Tuesday, March 22, 2011

Protect the Great Lakes as a Commons, says Council of Canadians

Council of Canadians
March 22, 2001
World Water Day

As the federal government prepares to introduce its budget, the Council of Canadians is calling for the allocation of significant resources to protecting the Great Lakes as a Commons, a Public Trust and a Protected Bioregion. The Council of Canadians outlines how and why to do this in a new report today entitled Our Great Lakes Commons: A People’s Plan to Protect the Great Lakes Forever.

“The Great Lakes crisis is part of the global crisis, in which we are quickly running out of fresh water,” says Council of Canadians chairperson Maude Barlow, author of the report, which is available at www.canadians.org/water. “It's not a closed hydrological cycle like we were taught – we are losing clean water through irrigation, bottled water, virtual water trade and more.”

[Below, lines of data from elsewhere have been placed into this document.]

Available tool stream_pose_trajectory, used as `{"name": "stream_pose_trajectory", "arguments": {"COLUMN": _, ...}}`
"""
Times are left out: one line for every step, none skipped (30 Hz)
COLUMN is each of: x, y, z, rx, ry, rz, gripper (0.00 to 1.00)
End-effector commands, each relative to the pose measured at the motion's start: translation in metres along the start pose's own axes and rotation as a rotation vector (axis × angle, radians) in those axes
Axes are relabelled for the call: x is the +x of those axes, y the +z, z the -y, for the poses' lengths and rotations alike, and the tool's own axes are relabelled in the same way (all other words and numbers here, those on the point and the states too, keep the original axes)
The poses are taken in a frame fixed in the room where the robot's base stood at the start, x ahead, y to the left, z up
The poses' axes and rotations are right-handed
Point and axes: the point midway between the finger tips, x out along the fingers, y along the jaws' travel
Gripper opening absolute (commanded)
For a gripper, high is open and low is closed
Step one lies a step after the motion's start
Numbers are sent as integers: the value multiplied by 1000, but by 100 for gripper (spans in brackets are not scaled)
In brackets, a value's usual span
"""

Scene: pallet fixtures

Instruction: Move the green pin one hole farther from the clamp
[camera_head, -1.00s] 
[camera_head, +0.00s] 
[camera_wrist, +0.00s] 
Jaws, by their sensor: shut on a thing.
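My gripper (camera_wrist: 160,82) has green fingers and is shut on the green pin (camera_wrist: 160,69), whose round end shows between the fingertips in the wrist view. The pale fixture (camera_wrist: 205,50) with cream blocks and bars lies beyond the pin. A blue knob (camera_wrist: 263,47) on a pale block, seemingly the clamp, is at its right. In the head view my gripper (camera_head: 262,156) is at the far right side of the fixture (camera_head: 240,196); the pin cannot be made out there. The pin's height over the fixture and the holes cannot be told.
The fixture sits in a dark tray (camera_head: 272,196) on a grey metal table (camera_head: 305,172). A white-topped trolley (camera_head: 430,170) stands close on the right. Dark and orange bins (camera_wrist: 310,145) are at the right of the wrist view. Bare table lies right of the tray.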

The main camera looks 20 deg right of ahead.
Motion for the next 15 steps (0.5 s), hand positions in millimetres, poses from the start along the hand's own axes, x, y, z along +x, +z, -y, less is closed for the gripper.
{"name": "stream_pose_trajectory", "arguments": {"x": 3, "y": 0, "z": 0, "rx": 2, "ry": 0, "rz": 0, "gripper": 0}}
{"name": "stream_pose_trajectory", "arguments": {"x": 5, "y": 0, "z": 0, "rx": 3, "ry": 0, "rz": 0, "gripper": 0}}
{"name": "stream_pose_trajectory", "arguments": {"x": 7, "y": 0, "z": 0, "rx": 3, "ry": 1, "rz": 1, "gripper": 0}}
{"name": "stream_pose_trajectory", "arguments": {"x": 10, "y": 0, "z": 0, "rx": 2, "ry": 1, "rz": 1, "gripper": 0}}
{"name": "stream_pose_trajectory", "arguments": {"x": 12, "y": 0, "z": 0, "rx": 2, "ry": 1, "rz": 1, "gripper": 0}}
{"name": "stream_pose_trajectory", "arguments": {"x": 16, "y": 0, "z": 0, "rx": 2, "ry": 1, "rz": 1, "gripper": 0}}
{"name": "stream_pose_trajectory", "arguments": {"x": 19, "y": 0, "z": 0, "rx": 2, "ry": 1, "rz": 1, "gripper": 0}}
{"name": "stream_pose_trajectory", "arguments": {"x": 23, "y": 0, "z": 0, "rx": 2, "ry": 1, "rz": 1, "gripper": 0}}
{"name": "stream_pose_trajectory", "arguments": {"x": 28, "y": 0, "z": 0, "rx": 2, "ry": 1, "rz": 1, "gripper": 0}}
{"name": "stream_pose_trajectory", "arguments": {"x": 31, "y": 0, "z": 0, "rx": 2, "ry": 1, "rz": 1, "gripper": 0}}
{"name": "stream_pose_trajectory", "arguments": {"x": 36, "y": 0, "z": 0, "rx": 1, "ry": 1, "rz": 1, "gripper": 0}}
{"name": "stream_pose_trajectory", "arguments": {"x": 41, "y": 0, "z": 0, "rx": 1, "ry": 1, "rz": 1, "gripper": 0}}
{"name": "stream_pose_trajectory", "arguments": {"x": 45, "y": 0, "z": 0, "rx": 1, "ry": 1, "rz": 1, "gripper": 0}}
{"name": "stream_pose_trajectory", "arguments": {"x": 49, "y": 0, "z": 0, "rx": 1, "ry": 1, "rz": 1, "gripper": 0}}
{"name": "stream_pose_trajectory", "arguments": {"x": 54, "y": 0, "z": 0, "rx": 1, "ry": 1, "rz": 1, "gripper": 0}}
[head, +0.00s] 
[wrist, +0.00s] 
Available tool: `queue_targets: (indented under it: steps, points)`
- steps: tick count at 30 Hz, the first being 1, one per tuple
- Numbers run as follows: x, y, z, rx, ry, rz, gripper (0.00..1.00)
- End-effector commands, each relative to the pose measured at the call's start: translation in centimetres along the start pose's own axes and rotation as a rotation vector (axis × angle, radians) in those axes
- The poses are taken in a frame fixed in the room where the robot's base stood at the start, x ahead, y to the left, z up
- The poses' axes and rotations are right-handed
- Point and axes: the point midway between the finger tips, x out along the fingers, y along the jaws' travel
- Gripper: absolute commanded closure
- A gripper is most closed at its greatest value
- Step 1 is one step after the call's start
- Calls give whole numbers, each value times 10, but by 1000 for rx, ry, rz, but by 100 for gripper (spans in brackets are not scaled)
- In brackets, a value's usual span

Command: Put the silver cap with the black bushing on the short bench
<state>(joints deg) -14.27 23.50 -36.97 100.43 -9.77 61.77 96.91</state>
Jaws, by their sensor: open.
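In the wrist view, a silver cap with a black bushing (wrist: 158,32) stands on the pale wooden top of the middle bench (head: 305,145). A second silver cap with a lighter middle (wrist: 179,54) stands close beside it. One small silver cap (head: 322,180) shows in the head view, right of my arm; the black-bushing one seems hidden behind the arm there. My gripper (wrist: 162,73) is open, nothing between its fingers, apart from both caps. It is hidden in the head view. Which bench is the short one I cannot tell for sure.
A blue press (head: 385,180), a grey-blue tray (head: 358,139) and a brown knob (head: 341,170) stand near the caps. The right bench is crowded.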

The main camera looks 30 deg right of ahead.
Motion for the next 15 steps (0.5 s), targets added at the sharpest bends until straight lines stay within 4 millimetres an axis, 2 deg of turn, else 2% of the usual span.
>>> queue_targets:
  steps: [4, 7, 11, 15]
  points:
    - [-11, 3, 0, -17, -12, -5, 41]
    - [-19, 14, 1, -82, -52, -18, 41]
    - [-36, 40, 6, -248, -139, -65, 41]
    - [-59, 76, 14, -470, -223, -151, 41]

Our Great Lakes Commons is a call to understanding and a call to action on an exciting new proposal to designate the Great Lakes and its tributary waters as a lived Commons, to be shared, protected, carefully managed and enjoyed by all who live around them. The Great Lakes Basin Commons would need to be protected by a legal and political framework based on Public Trust Doctrine, underpinning in law that the Great Lakes are central to the very existence of those people, plants and animals living on or near them and therefore must be protected for the common good from generation to generation.

“It’s time for the federal government to step up their commitment to restoring the Great Lakes,” says Council of Canadians national water campaigner Emma Lui, “The Obama administration had originally proposed $475 million for Great Lakes clean up, even the Republican party supported $225 million for the Restoration Initiative. In the last budget, the Harper Government allocated a mere $8 million to protect the Great Lakes. The federal government needs to increase funding significantly in order to protect the Great Lakes as a commons, public trust and protected bioregion.”

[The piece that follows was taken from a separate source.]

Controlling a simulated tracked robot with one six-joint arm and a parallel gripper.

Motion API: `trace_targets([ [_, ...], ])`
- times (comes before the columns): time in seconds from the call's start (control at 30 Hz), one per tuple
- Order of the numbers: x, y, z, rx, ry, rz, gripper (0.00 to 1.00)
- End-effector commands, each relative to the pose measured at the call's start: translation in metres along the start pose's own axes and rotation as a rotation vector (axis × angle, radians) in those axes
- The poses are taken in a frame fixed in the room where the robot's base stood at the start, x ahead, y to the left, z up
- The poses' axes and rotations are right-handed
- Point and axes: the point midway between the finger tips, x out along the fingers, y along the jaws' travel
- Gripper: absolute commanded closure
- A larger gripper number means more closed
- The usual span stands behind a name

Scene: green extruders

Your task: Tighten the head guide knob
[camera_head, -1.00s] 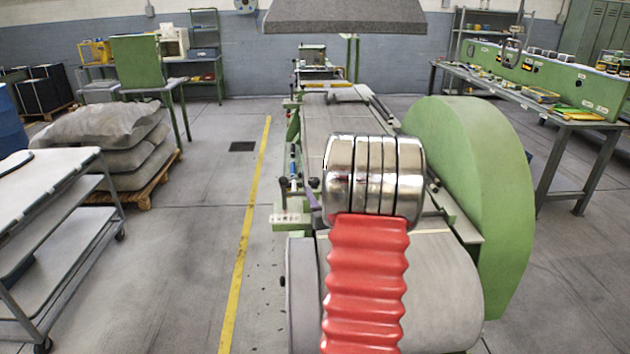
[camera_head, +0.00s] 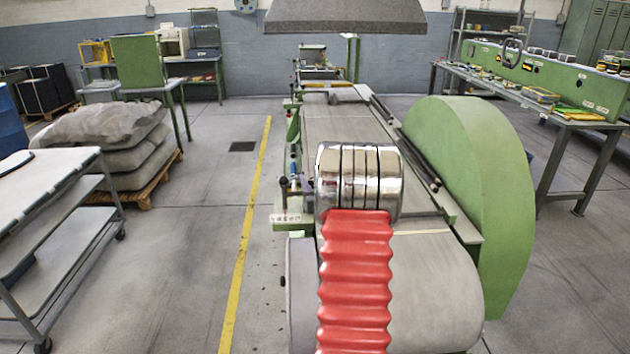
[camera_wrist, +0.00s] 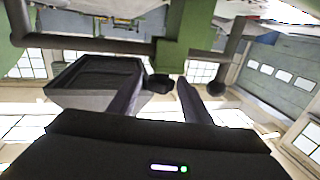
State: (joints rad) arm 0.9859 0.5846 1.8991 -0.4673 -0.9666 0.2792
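In the wrist view my gripper (camera_wrist: 161,80) has its two dark fingers apart. A dark knob (camera_wrist: 159,85) shows in the gap between the fingertips; I cannot tell whether they touch it. A second dark round knob (camera_wrist: 216,88) is to its right, beside a green machine part (camera_wrist: 186,40). In the head view the green machine with its grey belt (camera_head: 440,285) stands ahead. A small dark knob (camera_head: 284,184) is on its left side. My arm hides the gripper in this view. I cannot tell which knob is the head guide knob.
A large green round cover (camera_head: 480,190) stands at the machine's right. A grey hood (camera_head: 345,15) hangs above. A trolley (camera_head: 60,200) and stacked sacks (camera_head: 115,140) are at left. Floor is clear around the yellow line (camera_head: 245,230). A workbench (camera_head: 560,120) is at right.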

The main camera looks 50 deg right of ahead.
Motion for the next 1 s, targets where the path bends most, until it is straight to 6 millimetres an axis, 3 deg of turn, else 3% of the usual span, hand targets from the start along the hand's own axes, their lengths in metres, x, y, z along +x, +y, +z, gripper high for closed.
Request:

In the water chapter on water in the Alternative Federal Budget, the Council of Canadians calls for $3.375 billion in new funding over five years, to clean up polluted lakes and rivers, protect Canada’s waterways from invasive species, and to clean-up the Great Lakes.

“Scientists say that the Great Lakes could be bone dry in 80 years,” Barlow adds, citing the case of the Aral Sea, the fourth largest lake in the world, but now just 10 percent of its former size. “The World Bank says that water demand is outstripping supply by 40%, producing great suffering.”

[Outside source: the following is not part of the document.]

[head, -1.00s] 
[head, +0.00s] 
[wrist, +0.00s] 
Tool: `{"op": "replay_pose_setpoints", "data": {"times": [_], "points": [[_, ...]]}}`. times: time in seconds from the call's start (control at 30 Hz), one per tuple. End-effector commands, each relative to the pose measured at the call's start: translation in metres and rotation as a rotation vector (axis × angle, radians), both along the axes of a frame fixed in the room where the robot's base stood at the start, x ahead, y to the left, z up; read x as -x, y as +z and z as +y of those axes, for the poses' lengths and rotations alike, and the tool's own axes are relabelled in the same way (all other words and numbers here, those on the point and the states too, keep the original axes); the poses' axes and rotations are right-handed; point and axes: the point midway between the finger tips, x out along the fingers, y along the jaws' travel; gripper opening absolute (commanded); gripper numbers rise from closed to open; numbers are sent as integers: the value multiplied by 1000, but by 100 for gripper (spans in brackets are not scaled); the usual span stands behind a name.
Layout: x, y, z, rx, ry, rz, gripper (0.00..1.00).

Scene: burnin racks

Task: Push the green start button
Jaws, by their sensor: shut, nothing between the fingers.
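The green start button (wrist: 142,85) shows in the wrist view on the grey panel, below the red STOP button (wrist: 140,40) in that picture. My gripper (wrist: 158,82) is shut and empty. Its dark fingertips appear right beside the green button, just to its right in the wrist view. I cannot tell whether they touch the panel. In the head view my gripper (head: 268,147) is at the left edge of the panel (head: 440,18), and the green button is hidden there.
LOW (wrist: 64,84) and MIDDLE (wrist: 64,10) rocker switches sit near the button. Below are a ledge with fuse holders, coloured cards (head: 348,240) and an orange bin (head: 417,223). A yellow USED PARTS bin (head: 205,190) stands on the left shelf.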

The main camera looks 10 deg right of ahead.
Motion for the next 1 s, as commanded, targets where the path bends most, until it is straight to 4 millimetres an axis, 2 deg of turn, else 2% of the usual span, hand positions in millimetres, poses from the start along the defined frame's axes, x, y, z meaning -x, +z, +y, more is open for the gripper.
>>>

The long-term goal of the network proposing the Great Lakes Basin Commons – which includes the Council of Canadians, On the Commons and Food & Water Watch – is to eventually see a full treaty between Canada and the United States that declares the Great Lakes to be a lived Commons, Public Trust and Protected Bioregion, one that is also adopted by the states, provinces and First Nations of the Basin.


Ten principles for the Great Lakes Basin Commons, called for in Our Great Lakes Commons
(These principles are elaborated on beginning on page 31 of the report)

1. The waters of the Great Lakes belong to everyone and every living being that live on or around them.
2. Private interests of those with claims to the Great Lakes are subordinate to public rights.
3. The waters of the Great Lakes are a human right and must be equitably and justly shared.
4. Governments have an affirmative obligation to manage and protect the water of the Great Lakes as a Commons.
5. The Great Lakes Basin Commons recognizes the ecological rights of the watershed.
6. The Great Lakes Basin Commons will require constant and careful management.
7. The Great Lakes Basin Commons must encourage and empower decision-making at the local level.
8. The water systems of Great Lakes communities should remain under public management.
9. Public participation is key to the Great Lakes Basin Commons.
10. All decisions about the Great Lakes should be made with the involvement of all recognized nations and people, including local First Nations/American Indian tribes.